Perhaps the greatest contentions on Posner's book is his polarizing bid on 'Depression', than 'Severe Recession' or 'Protracted Recession'. Posner admits that there is no clear cut, word-in-the stone tablet defining line between Depression or 'protracted recession'. Only time will tell if this is a marketing bid or an acute prophecy. Yet like all 'sound-bites' that end up on the tables of decision-makers (or at least their aides), they do enter into the consciousness of decision-making and thus affect real, practical actions. And so even when Posner rejects the commonplace idea with certain folks that 'all the talk of depression has made this into a real depression', more books written on, as policy actions enacted to treat this as a depression can indeed lead to one.

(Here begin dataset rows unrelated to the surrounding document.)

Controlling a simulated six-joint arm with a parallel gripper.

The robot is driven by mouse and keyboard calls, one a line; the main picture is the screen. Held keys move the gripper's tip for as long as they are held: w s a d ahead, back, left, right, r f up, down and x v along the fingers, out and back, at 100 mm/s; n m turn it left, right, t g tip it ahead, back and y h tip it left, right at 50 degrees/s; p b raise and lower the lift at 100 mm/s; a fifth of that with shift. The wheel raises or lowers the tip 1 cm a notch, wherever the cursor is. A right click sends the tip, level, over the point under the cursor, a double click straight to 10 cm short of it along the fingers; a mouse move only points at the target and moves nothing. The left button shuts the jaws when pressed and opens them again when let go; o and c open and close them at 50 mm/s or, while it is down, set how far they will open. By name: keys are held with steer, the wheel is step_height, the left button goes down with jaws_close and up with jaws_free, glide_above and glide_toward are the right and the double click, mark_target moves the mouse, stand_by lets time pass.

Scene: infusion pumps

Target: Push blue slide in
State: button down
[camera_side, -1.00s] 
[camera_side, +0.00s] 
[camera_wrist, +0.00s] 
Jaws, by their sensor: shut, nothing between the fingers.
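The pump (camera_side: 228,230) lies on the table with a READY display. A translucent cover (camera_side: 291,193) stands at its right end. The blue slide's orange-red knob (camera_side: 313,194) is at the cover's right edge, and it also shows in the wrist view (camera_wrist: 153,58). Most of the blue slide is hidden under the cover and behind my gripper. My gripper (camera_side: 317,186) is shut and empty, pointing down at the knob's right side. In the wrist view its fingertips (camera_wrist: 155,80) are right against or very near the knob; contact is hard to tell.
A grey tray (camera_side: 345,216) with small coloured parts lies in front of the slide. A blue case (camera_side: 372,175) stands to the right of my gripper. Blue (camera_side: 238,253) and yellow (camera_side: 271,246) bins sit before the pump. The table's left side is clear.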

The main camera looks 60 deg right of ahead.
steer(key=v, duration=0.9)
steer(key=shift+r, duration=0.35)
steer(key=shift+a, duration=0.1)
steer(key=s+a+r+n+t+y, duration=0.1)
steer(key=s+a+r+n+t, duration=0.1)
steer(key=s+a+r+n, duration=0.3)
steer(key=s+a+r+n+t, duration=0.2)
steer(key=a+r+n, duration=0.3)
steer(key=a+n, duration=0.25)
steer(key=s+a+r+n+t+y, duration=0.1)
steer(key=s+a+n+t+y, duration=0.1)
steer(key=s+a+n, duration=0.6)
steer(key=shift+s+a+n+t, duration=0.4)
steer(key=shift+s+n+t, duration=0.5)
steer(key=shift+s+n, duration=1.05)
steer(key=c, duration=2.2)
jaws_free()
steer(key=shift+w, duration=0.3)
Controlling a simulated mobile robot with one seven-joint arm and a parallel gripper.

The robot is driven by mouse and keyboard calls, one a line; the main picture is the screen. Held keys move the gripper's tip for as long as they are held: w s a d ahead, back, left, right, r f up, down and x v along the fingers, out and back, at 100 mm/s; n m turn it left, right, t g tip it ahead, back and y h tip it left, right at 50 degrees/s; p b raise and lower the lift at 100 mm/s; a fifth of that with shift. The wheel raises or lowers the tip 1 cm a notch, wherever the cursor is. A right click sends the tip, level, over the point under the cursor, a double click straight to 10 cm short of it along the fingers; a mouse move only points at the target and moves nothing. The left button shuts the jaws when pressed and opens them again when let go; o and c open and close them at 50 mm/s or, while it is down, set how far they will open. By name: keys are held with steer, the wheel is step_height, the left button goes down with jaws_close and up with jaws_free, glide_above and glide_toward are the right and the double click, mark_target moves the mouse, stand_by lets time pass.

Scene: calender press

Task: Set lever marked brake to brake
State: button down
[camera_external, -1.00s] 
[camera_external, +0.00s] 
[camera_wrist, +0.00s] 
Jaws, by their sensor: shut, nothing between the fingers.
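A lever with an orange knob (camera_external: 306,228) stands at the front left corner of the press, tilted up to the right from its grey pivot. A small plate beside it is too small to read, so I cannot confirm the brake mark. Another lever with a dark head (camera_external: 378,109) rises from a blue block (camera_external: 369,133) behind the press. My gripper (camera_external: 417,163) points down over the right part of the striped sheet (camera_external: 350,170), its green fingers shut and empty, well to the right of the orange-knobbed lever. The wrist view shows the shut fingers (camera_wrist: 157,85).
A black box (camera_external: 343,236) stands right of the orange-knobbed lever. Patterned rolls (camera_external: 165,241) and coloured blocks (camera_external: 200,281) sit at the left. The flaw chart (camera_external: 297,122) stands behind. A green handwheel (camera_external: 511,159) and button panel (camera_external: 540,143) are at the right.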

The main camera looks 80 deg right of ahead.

All said, I have not enjoyed reading a non-fiction piece such as this for a long time. On one hand Posner discusses a most pressing event with great sure-footedness. Obviously he did his homework and clearly he has filled in the gaps with his extraordinary judgment and insights. On the other hand Posner also tries to make this seemingly intractable issue simple for the informed reader without making it trite. This is not a simple feat. And if we further infer that he must have conceived and written this book in the short span of 5-6 months inclusive of time to press, I have only great admiration for his energy, intellectual acumen and social responsibility. These qualities, I presume, are those traditionally associated with great public intellectuals--personalities and characters that are most enviable and needed in a time like this.